The Sassoons’ decline stemmed in part from their success. The titles, social and political standing and the friendships with royalty seemingly came at the cost of what had brought them riches in the first place. The firm David Sassoon built became marginal in every sphere. After Sir Philip’s untimely death in 1939 and the disruptions of the Second World War, what remained was managed by outsiders — who were eventually declared unfit by the Bank of England in the 1980s.

Meanwhile, most of the leaders of the second Sassoon branch (E. D. Sassoon) stayed in the East. Headquartered in Bombay and Shanghai, their empire lasted longer. But even a more attentive attitude was no guarantee of making the right calls in a politically turbulent world.

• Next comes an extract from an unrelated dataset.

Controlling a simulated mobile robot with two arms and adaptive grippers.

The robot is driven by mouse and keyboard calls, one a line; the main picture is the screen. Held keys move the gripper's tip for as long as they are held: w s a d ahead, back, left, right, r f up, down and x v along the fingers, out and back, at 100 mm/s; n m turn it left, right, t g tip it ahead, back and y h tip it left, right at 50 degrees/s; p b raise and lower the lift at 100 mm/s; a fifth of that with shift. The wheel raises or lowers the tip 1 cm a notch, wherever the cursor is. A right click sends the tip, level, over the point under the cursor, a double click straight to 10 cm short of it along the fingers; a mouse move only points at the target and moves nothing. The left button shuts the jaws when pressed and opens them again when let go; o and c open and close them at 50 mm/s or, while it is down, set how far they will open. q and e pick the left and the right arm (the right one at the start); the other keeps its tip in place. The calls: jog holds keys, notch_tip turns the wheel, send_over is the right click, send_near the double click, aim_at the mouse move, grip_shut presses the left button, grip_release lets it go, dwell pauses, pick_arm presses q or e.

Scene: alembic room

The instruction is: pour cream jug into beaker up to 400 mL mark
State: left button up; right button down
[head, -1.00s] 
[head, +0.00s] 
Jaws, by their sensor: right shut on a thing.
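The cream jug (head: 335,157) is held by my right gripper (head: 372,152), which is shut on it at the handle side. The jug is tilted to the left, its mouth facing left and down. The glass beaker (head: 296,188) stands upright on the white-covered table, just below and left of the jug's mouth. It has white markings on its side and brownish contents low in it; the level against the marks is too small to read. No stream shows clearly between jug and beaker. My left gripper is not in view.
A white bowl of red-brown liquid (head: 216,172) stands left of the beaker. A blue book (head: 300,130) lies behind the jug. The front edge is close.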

They made what transpired to be the wrong bet on China in the 1920s and lost most of their assets with the nationalisation that accompanied the Communists’ victory. In 1978, Charterhouse Japhet Ltd acquired E. D. Sassoon Bank and Trust, and the Sassoon name — synonymous as the global merchants and “Rothschilds of the East” — slipped from the annals of international trade and finance.

The desire for acceptance and status is not particular to the Sassoons. Something more than money had been lost between the founder and the fourth generation. One astute observer likened the shape of the dynasty to a diamond, “starting at a point, widening out rapidly, and tapering disastrously towards the bottom”.